DATA BLOCK:
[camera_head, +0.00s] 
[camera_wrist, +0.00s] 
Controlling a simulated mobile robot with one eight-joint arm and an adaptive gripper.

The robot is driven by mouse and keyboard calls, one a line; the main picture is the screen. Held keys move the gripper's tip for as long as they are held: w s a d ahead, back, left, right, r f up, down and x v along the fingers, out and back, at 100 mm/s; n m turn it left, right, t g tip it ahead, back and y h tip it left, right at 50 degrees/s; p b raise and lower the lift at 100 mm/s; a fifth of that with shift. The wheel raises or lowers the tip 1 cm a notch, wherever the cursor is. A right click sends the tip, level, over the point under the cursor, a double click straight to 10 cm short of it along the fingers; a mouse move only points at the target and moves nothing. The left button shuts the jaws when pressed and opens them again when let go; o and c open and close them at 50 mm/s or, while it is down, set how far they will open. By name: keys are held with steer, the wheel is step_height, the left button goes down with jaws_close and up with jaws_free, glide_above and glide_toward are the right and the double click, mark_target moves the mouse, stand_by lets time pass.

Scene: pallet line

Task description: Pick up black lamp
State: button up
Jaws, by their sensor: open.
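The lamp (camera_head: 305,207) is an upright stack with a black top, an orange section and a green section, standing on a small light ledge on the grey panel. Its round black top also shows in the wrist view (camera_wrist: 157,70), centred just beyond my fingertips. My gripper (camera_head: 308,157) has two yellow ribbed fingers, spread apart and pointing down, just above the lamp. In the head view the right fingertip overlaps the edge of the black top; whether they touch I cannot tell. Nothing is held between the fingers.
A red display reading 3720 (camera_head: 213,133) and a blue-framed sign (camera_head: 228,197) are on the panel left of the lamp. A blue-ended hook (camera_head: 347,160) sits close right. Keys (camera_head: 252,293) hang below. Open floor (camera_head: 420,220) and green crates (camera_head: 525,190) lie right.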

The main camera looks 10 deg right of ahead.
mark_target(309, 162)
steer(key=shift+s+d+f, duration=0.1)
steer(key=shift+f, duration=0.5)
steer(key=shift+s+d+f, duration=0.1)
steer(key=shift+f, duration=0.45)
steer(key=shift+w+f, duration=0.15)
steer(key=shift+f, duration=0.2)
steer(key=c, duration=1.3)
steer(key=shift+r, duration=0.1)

WHAT TO WORK ON: Type out the whole listing above again, exactly as it stands.

RESPONSE TO THE EXERCISE:
[camera_head, +0.00s] 
[camera_wrist, +0.00s] 
Controlling a simulated mobile robot with one eight-joint arm and an adaptive gripper.

The robot is driven by mouse and keyboard calls, one a line; the main picture is the screen. Held keys move the gripper's tip for as long as they are held: w s a d ahead, back, left, right, r f up, down and x v along the fingers, out and back, at 100 mm/s; n m turn it left, right, t g tip it ahead, back and y h tip it left, right at 50 degrees/s; p b raise and lower the lift at 100 mm/s; a fifth of that with shift. The wheel raises or lowers the tip 1 cm a notch, wherever the cursor is. A right click sends the tip, level, over the point under the cursor, a double click straight to 10 cm short of it along the fingers; a mouse move only points at the target and moves nothing. The left button shuts the jaws when pressed and opens them again when let go; o and c open and close them at 50 mm/s or, while it is down, set how far they will open. By name: keys are held with steer, the wheel is step_height, the left button goes down with jaws_close and up with jaws_free, glide_above and glide_toward are the right and the double click, mark_target moves the mouse, stand_by lets time pass.

Scene: pallet line

Task description: Pick up black lamp
State: button up
Jaws, by their sensor: open.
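The lamp (camera_head: 305,207) is an upright stack with a black top, an orange section and a green section, standing on a small light ledge on the grey panel. Its round black top also shows in the wrist view (camera_wrist: 157,70), centred just beyond my fingertips. My gripper (camera_head: 308,157) has two yellow ribbed fingers, spread apart and pointing down, just above the lamp. In the head view the right fingertip overlaps the edge of the black top; whether they touch I cannot tell. Nothing is held between the fingers.
A red display reading 3720 (camera_head: 213,133) and a blue-framed sign (camera_head: 228,197) are on the panel left of the lamp. A blue-ended hook (camera_head: 347,160) sits close right. Keys (camera_head: 252,293) hang below. Open floor (camera_head: 420,220) and green crates (camera_head: 525,190) lie right.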

The main camera looks 10 deg right of ahead.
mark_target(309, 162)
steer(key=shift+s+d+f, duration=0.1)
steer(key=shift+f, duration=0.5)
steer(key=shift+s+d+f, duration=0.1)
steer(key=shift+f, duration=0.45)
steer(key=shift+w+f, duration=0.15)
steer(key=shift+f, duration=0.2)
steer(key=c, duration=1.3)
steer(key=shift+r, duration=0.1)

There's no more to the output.